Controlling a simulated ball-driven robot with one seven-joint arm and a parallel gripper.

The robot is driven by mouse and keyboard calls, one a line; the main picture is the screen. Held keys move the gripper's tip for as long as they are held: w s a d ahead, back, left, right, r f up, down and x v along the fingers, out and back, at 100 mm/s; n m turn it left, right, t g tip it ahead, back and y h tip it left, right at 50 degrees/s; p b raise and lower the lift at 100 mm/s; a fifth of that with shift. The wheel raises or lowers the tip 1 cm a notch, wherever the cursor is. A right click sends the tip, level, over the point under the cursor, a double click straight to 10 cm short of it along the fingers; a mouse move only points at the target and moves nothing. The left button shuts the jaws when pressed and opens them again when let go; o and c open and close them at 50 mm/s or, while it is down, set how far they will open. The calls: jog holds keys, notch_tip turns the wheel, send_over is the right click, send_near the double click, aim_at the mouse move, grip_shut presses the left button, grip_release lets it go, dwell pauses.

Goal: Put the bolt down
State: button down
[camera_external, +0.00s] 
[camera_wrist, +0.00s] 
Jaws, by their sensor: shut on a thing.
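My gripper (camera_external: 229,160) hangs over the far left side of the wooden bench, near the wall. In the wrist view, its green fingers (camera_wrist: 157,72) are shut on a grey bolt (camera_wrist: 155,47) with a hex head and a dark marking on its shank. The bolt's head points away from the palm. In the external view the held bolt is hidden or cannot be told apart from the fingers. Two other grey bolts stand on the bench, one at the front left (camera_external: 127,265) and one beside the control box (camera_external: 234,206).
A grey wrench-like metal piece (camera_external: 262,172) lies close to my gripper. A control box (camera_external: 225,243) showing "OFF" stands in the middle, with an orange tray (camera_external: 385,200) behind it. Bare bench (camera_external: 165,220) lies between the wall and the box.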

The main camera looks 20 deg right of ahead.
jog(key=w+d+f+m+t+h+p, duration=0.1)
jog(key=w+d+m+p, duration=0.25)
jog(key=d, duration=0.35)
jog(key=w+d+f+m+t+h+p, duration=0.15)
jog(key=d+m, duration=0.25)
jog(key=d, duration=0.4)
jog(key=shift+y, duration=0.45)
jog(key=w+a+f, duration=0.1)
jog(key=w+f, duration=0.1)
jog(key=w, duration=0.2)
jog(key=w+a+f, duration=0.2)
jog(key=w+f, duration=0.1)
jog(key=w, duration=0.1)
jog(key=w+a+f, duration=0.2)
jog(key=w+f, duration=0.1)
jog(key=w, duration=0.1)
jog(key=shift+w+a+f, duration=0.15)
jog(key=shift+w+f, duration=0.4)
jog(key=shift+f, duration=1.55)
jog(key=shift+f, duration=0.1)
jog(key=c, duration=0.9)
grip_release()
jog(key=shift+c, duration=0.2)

——

* Objective *
Give back, exactly as written, each line from the one that contains "Goal: Put the bolt down" through the one that contains "[camera_wrist, +0.00s]".

* Exercise result *
Goal: Put the bolt down
State: button down
[camera_external, +0.00s] 
[camera_wrist, +0.00s] 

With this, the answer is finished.